--- Start RAW RECORDS ---

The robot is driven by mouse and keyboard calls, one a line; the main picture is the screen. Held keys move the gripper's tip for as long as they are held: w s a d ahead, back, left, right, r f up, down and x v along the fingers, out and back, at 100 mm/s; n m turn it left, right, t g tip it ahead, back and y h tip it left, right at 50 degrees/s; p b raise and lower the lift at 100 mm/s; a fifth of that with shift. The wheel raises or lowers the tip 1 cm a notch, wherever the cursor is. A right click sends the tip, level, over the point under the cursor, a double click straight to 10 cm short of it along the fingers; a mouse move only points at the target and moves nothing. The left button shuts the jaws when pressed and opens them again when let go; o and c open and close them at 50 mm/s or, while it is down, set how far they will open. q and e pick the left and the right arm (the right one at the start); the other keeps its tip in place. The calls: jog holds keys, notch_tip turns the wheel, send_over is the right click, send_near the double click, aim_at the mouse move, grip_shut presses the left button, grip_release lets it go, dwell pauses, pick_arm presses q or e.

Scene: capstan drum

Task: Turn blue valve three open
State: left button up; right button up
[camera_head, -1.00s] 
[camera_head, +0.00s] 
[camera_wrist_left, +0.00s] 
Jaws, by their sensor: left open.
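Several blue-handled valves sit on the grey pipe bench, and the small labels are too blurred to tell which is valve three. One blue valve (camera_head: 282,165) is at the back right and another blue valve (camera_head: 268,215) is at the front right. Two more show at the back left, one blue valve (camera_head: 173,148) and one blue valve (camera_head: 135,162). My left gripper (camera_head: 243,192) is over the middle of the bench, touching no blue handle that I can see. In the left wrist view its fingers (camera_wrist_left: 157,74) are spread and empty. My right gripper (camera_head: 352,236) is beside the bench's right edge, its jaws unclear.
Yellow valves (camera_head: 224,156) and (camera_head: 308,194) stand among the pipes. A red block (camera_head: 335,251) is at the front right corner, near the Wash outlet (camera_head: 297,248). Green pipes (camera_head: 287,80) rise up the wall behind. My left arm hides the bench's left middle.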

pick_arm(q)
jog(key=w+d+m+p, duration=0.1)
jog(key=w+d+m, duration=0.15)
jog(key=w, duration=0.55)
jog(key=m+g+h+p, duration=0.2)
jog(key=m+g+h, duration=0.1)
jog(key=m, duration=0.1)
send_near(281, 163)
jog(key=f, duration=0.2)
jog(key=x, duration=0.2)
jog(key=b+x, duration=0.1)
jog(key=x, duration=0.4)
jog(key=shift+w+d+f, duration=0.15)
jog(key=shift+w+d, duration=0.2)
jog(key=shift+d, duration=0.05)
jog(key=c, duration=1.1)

--- End RAW RECORDS ---
--- Start RAW RECORDS ---

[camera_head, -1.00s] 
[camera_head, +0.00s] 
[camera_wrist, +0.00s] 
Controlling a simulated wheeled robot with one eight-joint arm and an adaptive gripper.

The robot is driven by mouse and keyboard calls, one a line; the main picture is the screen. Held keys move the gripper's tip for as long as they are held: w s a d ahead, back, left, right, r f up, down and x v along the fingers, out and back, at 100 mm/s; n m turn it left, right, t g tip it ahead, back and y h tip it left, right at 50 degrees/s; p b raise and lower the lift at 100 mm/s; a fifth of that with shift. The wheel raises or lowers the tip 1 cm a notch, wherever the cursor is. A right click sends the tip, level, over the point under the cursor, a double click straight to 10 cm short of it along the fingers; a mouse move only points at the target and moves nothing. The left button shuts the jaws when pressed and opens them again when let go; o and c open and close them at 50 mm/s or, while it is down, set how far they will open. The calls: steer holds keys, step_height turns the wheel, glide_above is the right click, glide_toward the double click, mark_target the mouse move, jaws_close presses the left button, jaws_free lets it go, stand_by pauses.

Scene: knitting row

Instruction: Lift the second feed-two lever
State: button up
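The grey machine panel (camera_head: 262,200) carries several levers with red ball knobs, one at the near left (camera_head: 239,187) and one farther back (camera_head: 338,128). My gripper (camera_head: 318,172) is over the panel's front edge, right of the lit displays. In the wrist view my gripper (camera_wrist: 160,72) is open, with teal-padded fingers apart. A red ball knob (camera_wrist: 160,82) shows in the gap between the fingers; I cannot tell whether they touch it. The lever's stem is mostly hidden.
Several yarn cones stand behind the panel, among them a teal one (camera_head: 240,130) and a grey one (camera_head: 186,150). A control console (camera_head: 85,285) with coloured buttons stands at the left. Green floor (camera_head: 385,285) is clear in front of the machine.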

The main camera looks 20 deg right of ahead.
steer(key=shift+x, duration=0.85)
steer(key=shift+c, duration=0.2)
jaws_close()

--- End RAW RECORDS ---

▶ DIRECTION: Check every line of the entries above for the word "Scene" and report how many lines contain it, giving the number only.

▶ WRITTEN ANSWER: 2